For finer work on how the air is pushed, squeezed or flows over each individual component, Simon and his team use a top of the range computational fluid dynamics software (CFD); a fully interactive programme that allows the team to hone in on areas of the car and understand in precise detail how they behave under race conditions. “We have the best package out there to look at the effects of the air flow. We can understand why the car behaves as it does and test new ideas in minute detail. The wind tunnel is good for understanding a general picture, but this package is the fine brushstrokes.”

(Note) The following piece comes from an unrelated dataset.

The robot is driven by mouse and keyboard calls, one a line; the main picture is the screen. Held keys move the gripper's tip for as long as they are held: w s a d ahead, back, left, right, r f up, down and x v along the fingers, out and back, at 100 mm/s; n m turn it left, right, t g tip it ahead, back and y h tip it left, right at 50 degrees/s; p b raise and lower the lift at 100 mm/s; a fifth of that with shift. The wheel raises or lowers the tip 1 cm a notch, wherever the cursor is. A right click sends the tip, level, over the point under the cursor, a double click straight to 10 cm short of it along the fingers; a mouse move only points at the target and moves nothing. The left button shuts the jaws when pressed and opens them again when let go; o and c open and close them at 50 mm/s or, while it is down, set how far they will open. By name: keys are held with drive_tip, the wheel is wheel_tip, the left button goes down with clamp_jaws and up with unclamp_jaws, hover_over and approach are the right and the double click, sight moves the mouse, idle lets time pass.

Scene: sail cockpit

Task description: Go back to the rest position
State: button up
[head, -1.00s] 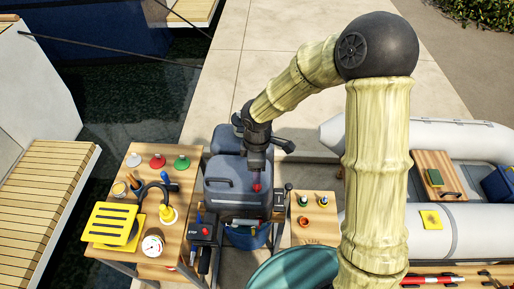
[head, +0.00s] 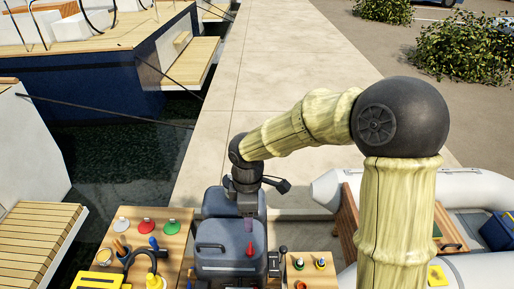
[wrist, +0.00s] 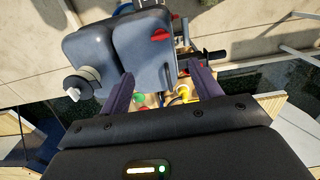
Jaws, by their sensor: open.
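A wooden table (head: 175,226) with white, red and green discs and a yellow board (head: 98,284) stands at left. A small wooden stand (head: 318,284) is at right. A grey inflatable boat (head: 470,190) lies further right. Water and a moored boat are at left; open pavement (head: 270,60) lies beyond.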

Simon continues that the team’s small size is actually an advantage when it comes to CFD; “The integration of the CFD results with the CAD system, and the delivery of in the information to the design teams is very well developed. The size of the department means that the CFD engineers talk face to face with the aerodynamicsts, and that we can adapt our software and methods very quickly to suit their individual needs. When you’re a bigger team, you don’t have that level of flexibility.”

It’s this kind of flexibility that’s allowed the team to make the tunnel upgrade with the minimum possible downtime and disruption – we’ll see the benefits very soon.